▶ **Information supplied**:
----------------------------------------

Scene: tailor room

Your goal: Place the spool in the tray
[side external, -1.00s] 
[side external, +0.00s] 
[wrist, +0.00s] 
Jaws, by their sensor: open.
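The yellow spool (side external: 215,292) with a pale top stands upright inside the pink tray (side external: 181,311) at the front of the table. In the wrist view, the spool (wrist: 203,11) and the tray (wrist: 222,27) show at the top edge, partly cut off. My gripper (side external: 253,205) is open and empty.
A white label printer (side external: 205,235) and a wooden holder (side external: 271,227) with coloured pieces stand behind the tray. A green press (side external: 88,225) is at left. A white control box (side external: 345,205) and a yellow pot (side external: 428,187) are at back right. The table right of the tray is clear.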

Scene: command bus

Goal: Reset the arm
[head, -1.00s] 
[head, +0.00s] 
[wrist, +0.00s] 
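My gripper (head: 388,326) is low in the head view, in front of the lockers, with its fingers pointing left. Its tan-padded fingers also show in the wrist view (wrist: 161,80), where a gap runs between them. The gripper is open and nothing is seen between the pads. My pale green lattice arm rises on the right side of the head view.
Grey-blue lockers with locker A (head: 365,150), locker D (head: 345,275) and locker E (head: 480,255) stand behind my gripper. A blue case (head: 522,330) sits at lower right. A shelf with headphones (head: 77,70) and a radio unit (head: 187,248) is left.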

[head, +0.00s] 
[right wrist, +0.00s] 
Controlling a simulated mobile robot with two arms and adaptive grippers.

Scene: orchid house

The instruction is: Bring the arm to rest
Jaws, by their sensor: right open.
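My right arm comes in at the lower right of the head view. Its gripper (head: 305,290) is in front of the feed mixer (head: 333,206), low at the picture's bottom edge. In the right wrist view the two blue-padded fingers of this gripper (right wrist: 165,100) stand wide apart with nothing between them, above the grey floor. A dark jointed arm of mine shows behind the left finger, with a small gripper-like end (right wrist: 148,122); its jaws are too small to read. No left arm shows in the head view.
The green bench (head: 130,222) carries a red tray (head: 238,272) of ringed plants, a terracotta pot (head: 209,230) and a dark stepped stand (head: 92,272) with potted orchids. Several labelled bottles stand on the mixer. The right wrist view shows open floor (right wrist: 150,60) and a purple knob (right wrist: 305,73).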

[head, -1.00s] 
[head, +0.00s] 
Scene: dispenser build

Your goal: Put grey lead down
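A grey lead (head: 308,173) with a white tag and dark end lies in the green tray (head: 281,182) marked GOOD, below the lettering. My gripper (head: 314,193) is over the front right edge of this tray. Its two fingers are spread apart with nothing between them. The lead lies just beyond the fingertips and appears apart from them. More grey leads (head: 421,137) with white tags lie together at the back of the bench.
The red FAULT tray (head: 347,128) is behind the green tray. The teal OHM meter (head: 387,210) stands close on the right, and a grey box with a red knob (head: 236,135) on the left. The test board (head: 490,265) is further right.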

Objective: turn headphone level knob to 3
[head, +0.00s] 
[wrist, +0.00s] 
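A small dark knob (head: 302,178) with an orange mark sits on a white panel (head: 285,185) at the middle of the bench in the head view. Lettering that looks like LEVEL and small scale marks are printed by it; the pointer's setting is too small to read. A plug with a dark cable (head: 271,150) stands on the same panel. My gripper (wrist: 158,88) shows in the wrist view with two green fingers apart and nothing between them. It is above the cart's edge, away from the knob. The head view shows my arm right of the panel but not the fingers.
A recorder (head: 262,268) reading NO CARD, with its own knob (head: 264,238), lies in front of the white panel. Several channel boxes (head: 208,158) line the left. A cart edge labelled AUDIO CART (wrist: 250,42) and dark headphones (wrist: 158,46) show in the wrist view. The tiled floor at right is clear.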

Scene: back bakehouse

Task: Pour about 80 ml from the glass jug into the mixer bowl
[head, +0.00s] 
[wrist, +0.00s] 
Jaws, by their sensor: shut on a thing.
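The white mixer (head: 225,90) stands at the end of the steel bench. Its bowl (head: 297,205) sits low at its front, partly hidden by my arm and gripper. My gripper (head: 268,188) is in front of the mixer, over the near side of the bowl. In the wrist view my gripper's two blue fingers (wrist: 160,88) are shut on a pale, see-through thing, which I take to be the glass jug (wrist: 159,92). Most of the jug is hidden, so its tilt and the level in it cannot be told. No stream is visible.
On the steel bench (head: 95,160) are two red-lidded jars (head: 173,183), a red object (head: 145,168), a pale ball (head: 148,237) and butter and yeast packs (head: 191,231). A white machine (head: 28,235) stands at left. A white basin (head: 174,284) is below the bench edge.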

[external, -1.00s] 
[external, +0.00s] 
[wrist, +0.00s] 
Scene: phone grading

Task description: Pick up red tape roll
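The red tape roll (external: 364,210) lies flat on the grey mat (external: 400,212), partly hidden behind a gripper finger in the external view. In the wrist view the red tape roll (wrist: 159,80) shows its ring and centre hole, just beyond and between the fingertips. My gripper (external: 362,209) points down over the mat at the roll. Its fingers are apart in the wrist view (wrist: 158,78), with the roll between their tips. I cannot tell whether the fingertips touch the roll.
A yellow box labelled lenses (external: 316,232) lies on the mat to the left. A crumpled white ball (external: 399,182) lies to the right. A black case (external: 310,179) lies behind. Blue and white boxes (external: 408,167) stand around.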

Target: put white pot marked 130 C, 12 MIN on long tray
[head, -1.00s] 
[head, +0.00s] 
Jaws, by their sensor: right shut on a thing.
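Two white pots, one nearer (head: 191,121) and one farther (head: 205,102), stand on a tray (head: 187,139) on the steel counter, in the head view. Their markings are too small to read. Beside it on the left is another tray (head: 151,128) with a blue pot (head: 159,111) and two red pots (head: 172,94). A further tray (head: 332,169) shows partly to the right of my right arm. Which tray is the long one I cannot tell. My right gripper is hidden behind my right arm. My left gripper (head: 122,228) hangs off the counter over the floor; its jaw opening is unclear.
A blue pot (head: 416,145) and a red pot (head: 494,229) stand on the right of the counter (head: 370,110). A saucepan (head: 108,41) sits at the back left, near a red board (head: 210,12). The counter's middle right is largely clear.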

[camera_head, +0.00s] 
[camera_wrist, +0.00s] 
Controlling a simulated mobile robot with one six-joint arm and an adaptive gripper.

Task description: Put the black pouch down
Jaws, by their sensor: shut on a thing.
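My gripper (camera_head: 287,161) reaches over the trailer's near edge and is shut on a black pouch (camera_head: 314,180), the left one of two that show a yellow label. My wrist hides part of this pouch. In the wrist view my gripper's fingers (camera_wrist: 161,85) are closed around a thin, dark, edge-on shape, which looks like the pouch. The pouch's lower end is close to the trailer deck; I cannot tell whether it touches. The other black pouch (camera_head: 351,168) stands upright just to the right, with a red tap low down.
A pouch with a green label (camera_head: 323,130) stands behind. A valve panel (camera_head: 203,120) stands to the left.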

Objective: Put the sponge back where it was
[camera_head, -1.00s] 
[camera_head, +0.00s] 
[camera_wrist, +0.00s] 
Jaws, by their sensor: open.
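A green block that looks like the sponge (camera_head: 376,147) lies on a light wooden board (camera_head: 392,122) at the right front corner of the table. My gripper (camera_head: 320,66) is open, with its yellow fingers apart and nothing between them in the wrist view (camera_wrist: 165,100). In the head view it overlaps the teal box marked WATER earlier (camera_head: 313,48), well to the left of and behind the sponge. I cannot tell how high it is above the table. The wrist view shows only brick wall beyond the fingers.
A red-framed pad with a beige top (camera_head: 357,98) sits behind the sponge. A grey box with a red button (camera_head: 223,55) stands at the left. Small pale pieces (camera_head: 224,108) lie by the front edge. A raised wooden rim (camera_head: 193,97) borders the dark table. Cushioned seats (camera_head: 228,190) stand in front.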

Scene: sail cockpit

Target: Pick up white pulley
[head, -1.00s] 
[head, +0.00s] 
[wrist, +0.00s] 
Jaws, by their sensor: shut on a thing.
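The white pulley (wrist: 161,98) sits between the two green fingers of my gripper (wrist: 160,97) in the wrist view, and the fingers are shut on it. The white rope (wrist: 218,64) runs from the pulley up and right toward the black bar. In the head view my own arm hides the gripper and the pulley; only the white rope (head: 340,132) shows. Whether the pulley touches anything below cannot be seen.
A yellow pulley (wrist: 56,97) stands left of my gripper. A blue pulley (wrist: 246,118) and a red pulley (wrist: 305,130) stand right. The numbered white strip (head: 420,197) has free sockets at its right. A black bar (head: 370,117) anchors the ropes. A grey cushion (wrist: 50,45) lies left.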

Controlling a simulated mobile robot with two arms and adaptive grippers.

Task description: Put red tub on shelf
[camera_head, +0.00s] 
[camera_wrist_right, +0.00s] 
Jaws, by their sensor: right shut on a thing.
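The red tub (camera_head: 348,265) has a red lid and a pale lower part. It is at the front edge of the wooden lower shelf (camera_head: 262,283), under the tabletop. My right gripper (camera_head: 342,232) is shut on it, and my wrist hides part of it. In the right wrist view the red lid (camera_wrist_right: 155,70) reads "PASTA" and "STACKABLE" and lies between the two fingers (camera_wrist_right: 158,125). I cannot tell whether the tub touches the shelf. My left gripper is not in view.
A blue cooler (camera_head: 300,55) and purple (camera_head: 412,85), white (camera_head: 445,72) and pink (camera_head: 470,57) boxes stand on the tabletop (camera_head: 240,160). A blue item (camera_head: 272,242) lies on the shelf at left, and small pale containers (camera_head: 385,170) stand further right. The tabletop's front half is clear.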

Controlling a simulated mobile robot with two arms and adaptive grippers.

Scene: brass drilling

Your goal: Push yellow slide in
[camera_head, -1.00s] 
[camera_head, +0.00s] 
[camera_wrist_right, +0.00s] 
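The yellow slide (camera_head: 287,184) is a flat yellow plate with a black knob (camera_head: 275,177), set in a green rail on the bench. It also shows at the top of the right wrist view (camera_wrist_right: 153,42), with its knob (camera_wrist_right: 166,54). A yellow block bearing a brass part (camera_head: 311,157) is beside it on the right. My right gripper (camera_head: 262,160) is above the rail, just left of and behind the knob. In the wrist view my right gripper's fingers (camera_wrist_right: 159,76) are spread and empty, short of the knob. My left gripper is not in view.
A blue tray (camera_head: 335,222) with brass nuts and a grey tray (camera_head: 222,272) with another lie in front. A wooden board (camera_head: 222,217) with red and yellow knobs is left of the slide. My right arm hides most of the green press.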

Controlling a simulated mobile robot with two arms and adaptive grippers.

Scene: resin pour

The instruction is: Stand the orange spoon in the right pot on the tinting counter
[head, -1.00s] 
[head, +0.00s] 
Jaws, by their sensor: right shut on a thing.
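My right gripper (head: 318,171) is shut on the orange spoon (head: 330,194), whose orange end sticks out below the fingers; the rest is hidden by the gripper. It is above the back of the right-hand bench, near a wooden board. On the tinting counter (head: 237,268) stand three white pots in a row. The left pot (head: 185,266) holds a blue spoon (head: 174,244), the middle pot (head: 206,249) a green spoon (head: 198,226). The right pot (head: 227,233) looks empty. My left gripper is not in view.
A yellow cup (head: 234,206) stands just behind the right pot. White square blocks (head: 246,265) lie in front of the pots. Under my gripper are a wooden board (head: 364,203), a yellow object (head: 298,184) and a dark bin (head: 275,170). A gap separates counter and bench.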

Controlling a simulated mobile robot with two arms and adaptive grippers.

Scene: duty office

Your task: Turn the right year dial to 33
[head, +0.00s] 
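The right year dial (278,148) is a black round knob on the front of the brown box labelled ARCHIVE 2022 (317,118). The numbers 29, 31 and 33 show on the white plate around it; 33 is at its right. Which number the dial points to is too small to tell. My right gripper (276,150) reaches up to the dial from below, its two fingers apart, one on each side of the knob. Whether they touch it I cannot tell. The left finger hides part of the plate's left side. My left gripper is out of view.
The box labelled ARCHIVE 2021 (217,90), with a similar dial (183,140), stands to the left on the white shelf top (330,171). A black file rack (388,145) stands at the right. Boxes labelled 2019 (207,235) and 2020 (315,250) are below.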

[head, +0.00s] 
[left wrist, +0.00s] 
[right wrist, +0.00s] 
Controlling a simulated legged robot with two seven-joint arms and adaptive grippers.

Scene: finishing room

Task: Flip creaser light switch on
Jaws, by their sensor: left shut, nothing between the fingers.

----------------------------------------

Reply with the number of lines in the material above that contain "Scene", and nothing more.

▶ **Solution to the exercise**: 11